■ Instructions to follow
Of the lines listed below, how many contain the string "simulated"? Answer with the number alone.

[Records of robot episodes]
— Begin —

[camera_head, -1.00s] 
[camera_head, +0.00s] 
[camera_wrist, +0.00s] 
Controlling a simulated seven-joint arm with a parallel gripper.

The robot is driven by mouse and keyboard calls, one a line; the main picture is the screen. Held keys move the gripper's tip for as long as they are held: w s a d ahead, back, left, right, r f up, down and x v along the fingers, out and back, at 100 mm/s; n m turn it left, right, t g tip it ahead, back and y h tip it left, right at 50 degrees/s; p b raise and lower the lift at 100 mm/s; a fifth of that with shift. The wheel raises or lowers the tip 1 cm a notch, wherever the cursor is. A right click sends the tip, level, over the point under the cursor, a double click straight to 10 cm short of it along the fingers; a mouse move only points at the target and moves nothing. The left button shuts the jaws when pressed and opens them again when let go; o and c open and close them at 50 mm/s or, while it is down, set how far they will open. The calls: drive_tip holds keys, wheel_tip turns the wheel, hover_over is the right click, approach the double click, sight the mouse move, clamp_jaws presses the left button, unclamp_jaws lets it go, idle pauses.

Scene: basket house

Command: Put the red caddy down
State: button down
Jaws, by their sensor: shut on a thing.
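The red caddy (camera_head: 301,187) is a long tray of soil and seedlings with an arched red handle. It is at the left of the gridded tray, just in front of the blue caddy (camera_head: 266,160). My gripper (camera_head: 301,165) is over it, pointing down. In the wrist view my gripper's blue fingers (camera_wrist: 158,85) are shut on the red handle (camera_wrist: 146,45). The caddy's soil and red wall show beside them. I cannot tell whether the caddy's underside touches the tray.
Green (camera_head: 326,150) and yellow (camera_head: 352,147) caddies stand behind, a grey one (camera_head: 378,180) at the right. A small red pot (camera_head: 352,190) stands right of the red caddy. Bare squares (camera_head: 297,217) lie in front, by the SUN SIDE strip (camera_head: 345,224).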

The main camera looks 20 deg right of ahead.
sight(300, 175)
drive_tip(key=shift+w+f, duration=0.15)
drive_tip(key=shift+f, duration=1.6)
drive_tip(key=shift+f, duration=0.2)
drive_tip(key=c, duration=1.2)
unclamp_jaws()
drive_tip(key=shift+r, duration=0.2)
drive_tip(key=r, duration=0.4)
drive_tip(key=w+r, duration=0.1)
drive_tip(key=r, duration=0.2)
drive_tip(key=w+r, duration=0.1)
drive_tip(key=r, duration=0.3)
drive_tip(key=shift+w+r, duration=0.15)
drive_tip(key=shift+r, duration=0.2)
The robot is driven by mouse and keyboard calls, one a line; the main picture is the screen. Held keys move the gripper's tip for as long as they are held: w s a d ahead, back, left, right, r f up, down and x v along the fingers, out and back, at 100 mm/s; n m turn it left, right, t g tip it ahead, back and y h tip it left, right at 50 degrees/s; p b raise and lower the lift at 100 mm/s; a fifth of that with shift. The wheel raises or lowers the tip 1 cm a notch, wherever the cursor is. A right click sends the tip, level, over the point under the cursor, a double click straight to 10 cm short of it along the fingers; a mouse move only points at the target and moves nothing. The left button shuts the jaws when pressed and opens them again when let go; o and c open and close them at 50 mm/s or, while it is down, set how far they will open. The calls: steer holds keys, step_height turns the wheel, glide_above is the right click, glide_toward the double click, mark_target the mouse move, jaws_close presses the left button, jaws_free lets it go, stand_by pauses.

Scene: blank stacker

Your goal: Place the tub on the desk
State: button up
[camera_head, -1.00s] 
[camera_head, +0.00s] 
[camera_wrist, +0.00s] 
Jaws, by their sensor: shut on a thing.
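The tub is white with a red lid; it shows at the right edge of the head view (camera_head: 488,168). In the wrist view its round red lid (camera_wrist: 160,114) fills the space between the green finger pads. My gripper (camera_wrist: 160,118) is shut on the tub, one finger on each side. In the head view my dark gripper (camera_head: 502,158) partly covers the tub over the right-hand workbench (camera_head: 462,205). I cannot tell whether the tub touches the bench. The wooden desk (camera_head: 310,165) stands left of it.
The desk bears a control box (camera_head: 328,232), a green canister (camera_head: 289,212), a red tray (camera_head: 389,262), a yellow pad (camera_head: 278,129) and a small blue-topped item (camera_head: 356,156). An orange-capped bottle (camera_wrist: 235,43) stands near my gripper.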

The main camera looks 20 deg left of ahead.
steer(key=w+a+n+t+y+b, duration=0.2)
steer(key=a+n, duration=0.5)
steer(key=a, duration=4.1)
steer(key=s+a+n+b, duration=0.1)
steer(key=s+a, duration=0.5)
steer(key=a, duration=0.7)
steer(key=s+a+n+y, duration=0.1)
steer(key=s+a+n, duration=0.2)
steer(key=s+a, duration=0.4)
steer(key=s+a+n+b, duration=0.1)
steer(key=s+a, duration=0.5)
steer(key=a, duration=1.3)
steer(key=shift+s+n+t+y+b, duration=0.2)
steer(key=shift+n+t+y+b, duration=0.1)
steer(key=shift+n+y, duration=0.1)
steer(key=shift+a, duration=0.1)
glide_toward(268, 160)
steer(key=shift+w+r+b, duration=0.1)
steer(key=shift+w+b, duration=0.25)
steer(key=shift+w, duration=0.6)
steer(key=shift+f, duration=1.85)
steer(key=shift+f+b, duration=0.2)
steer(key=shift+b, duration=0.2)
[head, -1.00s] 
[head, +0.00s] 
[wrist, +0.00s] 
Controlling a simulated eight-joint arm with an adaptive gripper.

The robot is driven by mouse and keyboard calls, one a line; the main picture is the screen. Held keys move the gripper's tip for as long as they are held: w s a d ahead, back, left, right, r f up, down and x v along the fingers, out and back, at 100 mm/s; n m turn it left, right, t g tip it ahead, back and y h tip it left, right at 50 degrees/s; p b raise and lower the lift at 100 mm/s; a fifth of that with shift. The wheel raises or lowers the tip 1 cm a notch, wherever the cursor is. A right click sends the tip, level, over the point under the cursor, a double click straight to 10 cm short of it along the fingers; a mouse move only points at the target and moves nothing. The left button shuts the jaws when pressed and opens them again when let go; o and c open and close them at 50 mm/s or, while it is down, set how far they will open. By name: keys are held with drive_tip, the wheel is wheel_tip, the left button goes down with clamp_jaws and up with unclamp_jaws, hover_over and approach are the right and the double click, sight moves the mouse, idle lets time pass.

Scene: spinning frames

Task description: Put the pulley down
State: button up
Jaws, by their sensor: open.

— End —

■ Task output
2